Cette vision de l’art comme expression de la vie quotidienne et de la modernité sera aussi explorée par d’autres artistes, comme Karel Appel (1921-2006). Membre du groupe Cobra (Copenhague, Bruxelles, Amsterdam), Karel Appel crée un art où la couleur et la gestuelle expressive viennent retranscrire une certaine forme de liberté. Influencé par l’art naïf, ses œuvres très colorées et joyeuses se rapprochent d’un art presque enfantin. Dans cette même dynamique, Niki de Saint Phalle (1930-2002), avec ses Nanas, incarne une forme de liberté joyeuse et émancipatrice, loin des standards de beauté traditionnels. Ces figures féminines généreuses et éclatantes, incarnant l’opulence et la liberté jubilatoire, célèbrent l’existence dans sa forme la plus joyeuse, faisant de l’art un moyen d’exprimer la liberté, l’égalité et la tolérance.
Un art accessible
Fernand Léger a toujours cherché à rendre l’art accessible à tous, une mission qu’il a menée à bien à travers ses choix de sujets et ses innovations stylistiques. En choisissant de représenter des scènes de la vie quotidienne, des objets populaires et des thèmes sociaux, Léger a voulu s’éloigner des traditionnels sujets académiques et rendre l’art plus proche des gens. Par l’usage de couleurs vives et éclatantes, il a brisé le côté solennel et réservé de l’art classique, en faisant de la couleur un moyen d'illuminer le quotidien et de célébrer la joie de vivre. Dans cette perspective, Léger a notamment reçu une commande du Gaz de France pour décorer les bâtiments. Bien qu’il n'ait pas pu terminer cette commande avant sa mort, sa femme Nadia Léger a pu finaliser son œuvre à partir de ses dessins préparatoires. Deux dessins sont ainsi présents dans l’exposition, rappelant au spectateur la volonté de l’artiste de faire sortir l’art des musées pour le rendre accessible à tous, égayant par la même occasion les lieux de travail parfois austères des ouvriers.
Dans le même esprit, Jacques Villeglé (1926-2022), artiste majeur du mouvement des Nouveaux Réalistes, a critiqué l’accessibilité inégale de l’art et la société de consommation. Connu pour ses affiches lacérées, Jacques Villeglé déchirait des affiches publicitaires qu’il recollait ensuite sur ses toiles. Par cet acte, l'affiche publicitaire, omniprésente dans l’espace public, intègre les musées. Villeglé critique le fait que les affiches publicitaires, objets qui poussent à la consommation, soient davantage accessibles au public que l’art, traditionnellement enfermé dans les musées et destiné à élever l’esprit.
Niki de Saint Phalle (1930-2002), à travers des œuvres monumentales comme le Jardin des Tarots en Toscane, a également contribué à rendre l’art accessible.
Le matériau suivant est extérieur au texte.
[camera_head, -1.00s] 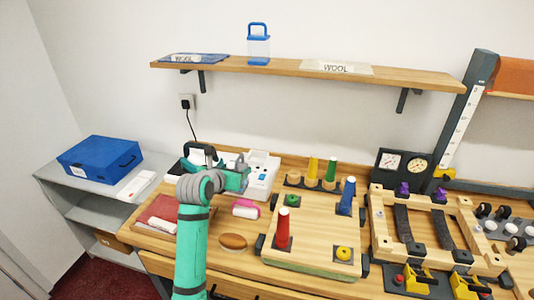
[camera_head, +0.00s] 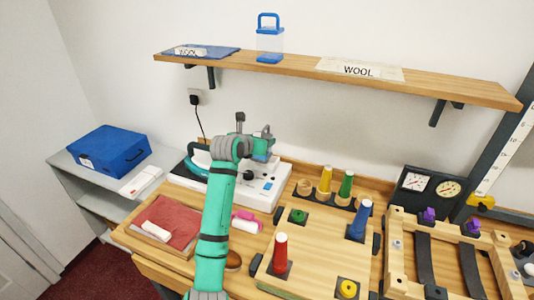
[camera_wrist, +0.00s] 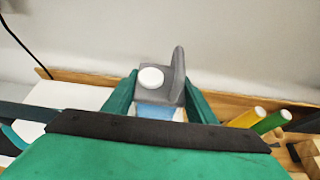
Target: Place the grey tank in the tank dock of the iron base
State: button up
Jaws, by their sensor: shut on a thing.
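The grey tank (camera_wrist: 175,85) has a white round cap, an upright grey plate and a pale blue lower part. In the wrist view it sits between the two green fingers of my gripper (camera_wrist: 160,97), which is shut on it. In the head view my gripper (camera_head: 262,146) holds the tank above the back of the white iron base (camera_head: 262,193). A teal iron (camera_head: 197,158) rests on the left part of the base. My arm and gripper cover part of the base. I cannot make out the tank dock.
A pink-and-white roll (camera_head: 246,221) lies in front of the base. A shelf (camera_head: 330,75) hangs above.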

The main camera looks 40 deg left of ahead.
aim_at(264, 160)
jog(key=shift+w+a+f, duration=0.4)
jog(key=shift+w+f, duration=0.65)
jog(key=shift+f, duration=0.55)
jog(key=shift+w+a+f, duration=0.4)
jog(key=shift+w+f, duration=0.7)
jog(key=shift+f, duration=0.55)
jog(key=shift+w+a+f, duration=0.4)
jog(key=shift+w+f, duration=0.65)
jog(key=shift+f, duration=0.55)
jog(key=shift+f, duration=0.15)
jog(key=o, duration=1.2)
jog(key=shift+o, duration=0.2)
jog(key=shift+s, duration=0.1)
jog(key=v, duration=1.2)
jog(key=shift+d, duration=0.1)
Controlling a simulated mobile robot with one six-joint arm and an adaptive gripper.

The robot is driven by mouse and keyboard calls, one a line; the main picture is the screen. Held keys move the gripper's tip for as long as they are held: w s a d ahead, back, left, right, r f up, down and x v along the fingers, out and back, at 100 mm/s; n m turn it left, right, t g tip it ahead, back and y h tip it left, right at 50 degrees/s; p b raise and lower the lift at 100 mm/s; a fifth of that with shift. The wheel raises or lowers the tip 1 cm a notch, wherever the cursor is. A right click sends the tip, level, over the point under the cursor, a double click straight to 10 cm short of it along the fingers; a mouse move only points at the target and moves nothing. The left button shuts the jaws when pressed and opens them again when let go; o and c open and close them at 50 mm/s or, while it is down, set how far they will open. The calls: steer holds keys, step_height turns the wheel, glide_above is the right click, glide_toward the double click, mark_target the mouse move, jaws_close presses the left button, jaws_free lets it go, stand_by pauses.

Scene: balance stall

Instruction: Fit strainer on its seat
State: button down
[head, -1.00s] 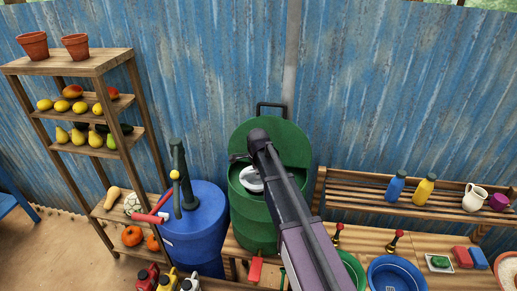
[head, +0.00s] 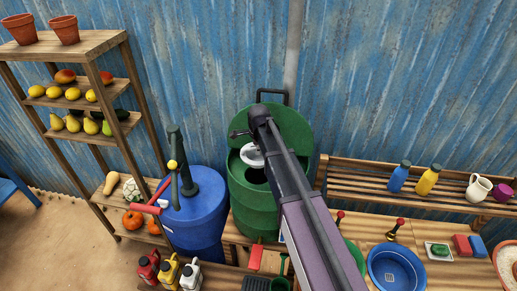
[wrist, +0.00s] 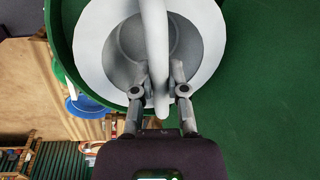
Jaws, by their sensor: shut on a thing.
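The strainer has a broad white rim (wrist: 205,45), a grey bowl and a white arched handle (wrist: 154,45). In the wrist view my gripper (wrist: 159,88) is shut on the handle's near end. In the head view the strainer (head: 252,155) hangs over the mouth of the green barrel (head: 253,213), near the raised green lid (head: 290,128). A dark round opening (head: 256,176) shows just in front of it, so the strainer looks set back from it. I cannot tell its height above the opening, and my arm hides part of the barrel's right side.
A blue barrel with a pump (head: 195,222) stands close on the left. A wooden shelf of fruit (head: 75,80) is further left. On the right are a slatted shelf with bottles (head: 397,176) and a counter with a blue basin (head: 397,272). Corrugated wall stands behind.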

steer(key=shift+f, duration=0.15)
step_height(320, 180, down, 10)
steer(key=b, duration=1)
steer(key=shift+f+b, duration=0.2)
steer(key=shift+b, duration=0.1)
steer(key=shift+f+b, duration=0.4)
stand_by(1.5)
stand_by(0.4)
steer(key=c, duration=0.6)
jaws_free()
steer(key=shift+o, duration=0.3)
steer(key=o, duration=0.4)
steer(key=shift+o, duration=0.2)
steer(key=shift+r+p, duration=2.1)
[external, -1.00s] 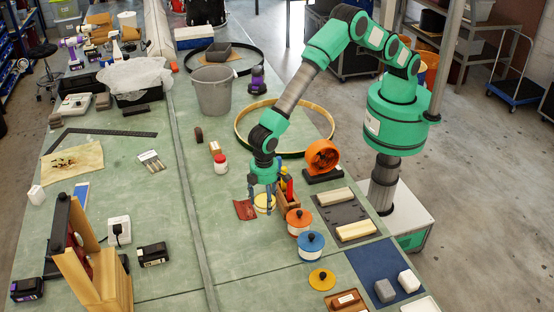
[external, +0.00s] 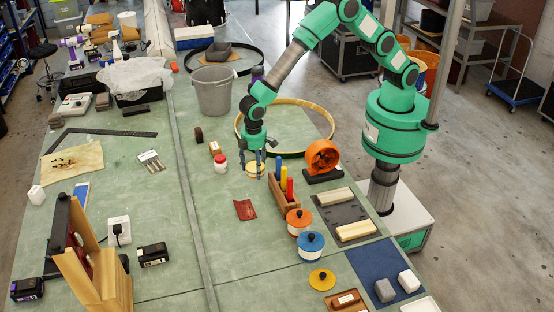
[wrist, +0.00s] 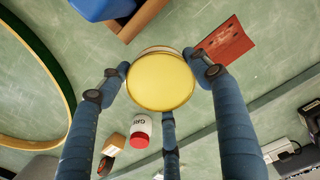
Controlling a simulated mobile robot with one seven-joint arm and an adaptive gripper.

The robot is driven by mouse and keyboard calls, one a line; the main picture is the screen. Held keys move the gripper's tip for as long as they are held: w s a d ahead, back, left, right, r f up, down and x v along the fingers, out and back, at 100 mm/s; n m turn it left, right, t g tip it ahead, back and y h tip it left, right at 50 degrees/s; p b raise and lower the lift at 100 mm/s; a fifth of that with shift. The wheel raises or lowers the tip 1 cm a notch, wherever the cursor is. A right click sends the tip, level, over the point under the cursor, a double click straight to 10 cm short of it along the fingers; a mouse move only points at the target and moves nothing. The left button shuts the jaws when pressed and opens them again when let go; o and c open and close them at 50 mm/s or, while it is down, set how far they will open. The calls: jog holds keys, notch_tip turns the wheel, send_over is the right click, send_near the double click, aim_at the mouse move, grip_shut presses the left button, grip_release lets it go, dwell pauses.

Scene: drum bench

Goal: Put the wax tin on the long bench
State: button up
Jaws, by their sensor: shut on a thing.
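The wax tin (wrist: 160,82) is round with a plain yellow lid. My gripper (wrist: 161,85) is shut on it, with blue fingers around its sides in the wrist view. In the external view the tin (external: 255,168) shows partly behind the fingers of my gripper (external: 256,172). It is over the green bench top (external: 200,250); whether it touches the surface I cannot tell.
A white jar with a red cap (external: 221,163) stands left of the tin. A wooden holder with coloured handles (external: 285,190) is at its right, a dark red sheet (external: 245,209) in front. A large wooden hoop (external: 330,125) lies behind. Bench left of the sheet is clear.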

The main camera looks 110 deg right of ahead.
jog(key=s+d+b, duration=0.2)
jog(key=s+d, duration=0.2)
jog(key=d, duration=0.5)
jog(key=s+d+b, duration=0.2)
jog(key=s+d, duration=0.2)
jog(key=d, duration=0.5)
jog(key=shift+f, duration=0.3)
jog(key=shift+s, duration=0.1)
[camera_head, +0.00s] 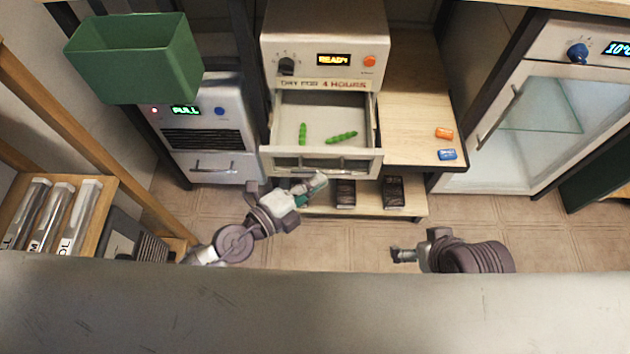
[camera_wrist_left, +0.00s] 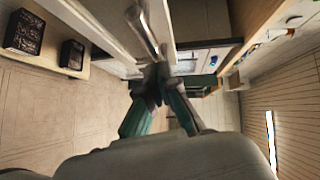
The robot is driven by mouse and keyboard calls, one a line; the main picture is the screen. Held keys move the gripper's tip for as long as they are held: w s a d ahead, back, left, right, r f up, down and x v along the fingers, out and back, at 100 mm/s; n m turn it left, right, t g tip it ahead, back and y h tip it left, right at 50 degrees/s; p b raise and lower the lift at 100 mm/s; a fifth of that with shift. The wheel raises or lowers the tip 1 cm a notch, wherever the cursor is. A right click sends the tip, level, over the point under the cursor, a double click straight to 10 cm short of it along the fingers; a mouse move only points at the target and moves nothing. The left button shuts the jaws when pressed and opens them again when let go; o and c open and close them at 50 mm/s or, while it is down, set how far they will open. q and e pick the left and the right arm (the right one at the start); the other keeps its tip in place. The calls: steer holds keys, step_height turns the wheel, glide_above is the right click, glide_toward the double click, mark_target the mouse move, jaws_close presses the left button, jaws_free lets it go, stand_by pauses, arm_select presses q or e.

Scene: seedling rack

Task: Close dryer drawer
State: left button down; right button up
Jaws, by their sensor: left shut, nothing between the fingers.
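The dryer (camera_head: 325,50) is a white unit with a lit "READY" display, a dark knob and an orange button. Its drawer (camera_head: 378,152) is pulled out below the "DRY FOR 4 HOURS" label, and two green pods (camera_head: 341,137) lie inside it. My left gripper (camera_head: 318,183) is shut and empty, just in front of and below the drawer front. In the left wrist view the shut fingers (camera_wrist_left: 158,75) are close to the drawer's metal handle (camera_wrist_left: 143,30); I cannot tell whether they touch. My right gripper (camera_head: 398,255) is lower right, away from the drawer; its finger opening is unclear.
A wooden surface (camera_head: 405,100) right of the dryer holds an orange and a blue packet (camera_head: 446,154). Dark packs (camera_head: 392,193) sit on the low shelf beneath. A "FULL" machine (camera_head: 208,130) and green bin (camera_head: 135,60) stand left. A glass-door cabinet (camera_head: 550,115) stands right.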

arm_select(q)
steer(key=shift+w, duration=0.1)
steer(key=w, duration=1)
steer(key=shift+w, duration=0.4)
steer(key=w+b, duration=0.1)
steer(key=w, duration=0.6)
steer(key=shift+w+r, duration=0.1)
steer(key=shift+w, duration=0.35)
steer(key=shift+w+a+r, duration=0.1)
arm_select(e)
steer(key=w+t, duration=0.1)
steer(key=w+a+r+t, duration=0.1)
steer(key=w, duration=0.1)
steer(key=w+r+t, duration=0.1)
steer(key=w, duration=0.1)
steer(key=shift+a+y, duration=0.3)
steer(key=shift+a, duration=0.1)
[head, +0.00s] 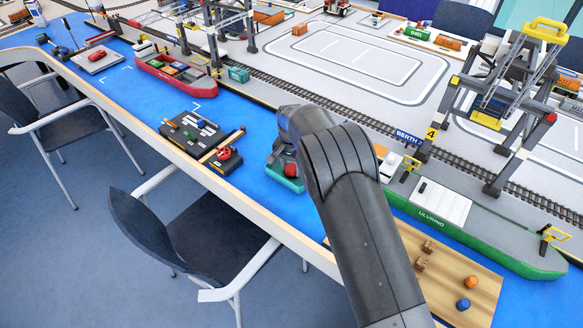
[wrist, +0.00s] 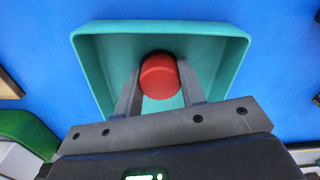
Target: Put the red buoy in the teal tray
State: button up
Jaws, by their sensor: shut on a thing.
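The red buoy (wrist: 159,77) is between the two fingers of my gripper (wrist: 158,85) in the wrist view. My gripper is shut on it. The buoy is over or inside the teal tray (wrist: 228,40), within its rim in the picture; I cannot tell whether it touches the tray floor. In the head view the buoy (head: 291,170) shows as a small red patch beside my gripper, and part of the teal tray (head: 289,184) shows beneath it. My arm hides the rest of the tray there.
A green ship (head: 480,235) is at the right. A wooden board (head: 480,274) with an orange and a blue buoy is nearer. A red ship (head: 176,75) is farther back.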

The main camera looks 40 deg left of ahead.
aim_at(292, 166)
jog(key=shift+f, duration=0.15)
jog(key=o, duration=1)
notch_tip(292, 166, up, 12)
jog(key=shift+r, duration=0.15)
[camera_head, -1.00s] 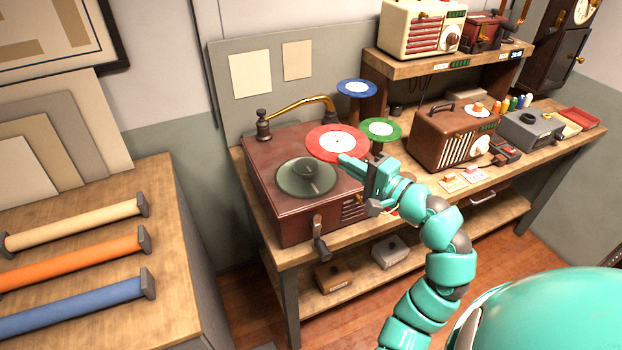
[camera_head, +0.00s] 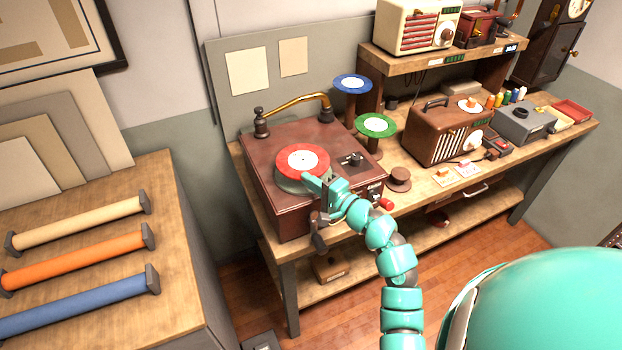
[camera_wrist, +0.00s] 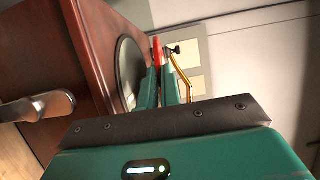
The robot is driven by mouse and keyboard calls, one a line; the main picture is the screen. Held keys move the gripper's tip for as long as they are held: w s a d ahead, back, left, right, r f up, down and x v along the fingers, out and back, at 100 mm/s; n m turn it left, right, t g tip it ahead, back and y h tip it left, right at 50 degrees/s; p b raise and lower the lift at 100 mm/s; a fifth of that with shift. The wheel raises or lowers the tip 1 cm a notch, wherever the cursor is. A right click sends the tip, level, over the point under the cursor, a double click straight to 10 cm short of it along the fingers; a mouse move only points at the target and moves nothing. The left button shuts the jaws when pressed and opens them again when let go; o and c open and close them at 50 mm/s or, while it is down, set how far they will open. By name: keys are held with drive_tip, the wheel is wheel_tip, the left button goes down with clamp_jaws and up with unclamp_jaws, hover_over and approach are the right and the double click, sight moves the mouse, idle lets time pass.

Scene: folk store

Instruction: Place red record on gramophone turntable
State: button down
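The red record (camera_head: 302,161) with a white label is held over the turntable (camera_head: 289,183) of the brown gramophone (camera_head: 262,212). In the head view it covers most of the platter; the wrist view shows it edge-on (camera_wrist: 157,50), apart from the platter (camera_wrist: 127,70). My gripper (camera_head: 312,182) is shut on the record's near edge. The gramophone's brass tone arm (camera_head: 296,101) is at the back, clear of the platter; it also shows in the wrist view (camera_wrist: 181,78). The spindle is hidden under the record.
A green record (camera_head: 376,125) and a blue record (camera_head: 352,83) sit on stands to the right. An empty brown stand (camera_head: 399,180) is right of the gramophone. The crank (camera_head: 319,232) sticks out in front. A brown radio (camera_head: 444,132) stands farther right.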

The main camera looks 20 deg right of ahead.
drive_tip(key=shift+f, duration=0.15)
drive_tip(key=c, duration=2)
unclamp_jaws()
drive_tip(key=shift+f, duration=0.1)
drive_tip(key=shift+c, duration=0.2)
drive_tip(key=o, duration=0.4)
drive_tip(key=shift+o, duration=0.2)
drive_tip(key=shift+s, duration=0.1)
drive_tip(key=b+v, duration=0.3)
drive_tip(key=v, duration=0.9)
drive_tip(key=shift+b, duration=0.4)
En combinant architecture et sculpture, elle a créé un lieu où l’art devient un espace de bien-être et de liberté. Chaque sculpture du jardin représente une carte de tarot, symbolisant les différentes facettes de la vie humaine, et son œuvre, éclatante de couleurs, invite les visiteurs à entrer dans un univers joyeux et libérateur.
Enfin, Keith Haring (1958-1990), qui clôt l’exposition, rejoint cette idée d’un art accessible à tous en affirmant que « l’art n’est pas une activité élitiste réservée à l’appréciation d’un nombre réduit d’amateurs, il s’adresse à tout le monde ». À travers des œuvres simples et directes, Haring rend hommage à la démarche de Fernand Léger, en poursuivant la même volonté de rendre l’art populaire, inclusif et au service de la société.
Conclusion
L'exposition Tous Léger au Musée du Luxembourg met en lumière l’art de Fernand Léger et des artistes qu’il a inspirés, avec lesquels il partage une vision commune : rendre l'art accessible à tous. Ces artistes cherchent à affranchir l’art des codes traditionnels, le libérant des musées et le rendant moins intellectuel, afin qu’il puisse toucher un large public. Loin d’être réservé à une élite, l’art doit parler à tous, en abordant des thèmes de la vie quotidienne, de la modernité et de la classe populaire. En rompant avec les conventions, Léger et ses contemporains ont créé un art plus vivant et proche de la réalité, montrant que l’art peut être à la fois populaire, joyeux et accessible.